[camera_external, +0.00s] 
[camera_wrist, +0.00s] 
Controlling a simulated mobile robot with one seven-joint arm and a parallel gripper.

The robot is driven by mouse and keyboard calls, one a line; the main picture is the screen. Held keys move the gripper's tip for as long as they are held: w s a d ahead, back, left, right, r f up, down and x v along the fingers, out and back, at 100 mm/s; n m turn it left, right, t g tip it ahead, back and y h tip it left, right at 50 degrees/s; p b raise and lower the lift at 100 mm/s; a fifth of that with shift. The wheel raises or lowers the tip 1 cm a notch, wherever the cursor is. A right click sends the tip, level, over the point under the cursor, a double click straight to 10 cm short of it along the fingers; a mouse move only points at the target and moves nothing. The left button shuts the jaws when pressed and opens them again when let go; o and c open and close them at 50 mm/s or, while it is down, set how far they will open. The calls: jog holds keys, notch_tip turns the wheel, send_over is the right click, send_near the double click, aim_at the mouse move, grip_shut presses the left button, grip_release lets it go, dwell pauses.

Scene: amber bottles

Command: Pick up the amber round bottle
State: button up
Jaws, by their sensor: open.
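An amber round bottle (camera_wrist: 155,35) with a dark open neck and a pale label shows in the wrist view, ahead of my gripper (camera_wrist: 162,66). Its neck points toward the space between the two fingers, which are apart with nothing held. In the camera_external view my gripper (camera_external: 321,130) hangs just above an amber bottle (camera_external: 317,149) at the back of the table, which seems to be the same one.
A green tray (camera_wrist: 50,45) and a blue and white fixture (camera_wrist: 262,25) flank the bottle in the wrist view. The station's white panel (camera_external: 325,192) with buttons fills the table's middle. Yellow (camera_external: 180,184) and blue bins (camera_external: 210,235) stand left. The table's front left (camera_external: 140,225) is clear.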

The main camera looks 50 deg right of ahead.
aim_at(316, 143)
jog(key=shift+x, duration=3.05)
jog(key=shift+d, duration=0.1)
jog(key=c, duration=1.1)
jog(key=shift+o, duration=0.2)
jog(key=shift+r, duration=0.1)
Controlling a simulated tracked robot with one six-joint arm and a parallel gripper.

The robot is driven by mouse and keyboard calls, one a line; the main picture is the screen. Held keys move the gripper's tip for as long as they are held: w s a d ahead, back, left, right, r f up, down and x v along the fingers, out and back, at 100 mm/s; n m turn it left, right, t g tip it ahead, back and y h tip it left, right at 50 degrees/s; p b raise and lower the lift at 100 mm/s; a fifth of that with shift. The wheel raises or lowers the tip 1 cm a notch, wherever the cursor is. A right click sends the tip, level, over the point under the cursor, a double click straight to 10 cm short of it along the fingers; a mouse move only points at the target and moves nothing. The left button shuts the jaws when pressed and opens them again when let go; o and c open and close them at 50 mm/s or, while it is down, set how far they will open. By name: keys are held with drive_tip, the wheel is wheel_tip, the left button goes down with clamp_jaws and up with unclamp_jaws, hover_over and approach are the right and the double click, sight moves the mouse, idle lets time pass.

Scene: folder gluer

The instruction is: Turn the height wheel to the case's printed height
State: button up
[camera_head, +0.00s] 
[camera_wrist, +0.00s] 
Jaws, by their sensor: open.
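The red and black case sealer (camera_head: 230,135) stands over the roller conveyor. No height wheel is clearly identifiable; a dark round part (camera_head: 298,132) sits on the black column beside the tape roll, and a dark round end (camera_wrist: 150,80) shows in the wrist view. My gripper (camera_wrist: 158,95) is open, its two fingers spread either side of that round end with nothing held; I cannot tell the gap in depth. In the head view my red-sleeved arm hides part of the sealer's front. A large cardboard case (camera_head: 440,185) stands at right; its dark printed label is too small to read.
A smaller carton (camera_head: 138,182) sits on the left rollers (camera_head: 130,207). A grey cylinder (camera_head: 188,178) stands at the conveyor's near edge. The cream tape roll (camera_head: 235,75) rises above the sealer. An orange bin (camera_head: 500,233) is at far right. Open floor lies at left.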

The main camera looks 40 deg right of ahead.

▶ [PROBLEM TO WORK ON] Search the data for "Scene". Copy every line that has it.

▶ [TASK RESPONSE]
Scene: amber bottles
Scene: folder gluer

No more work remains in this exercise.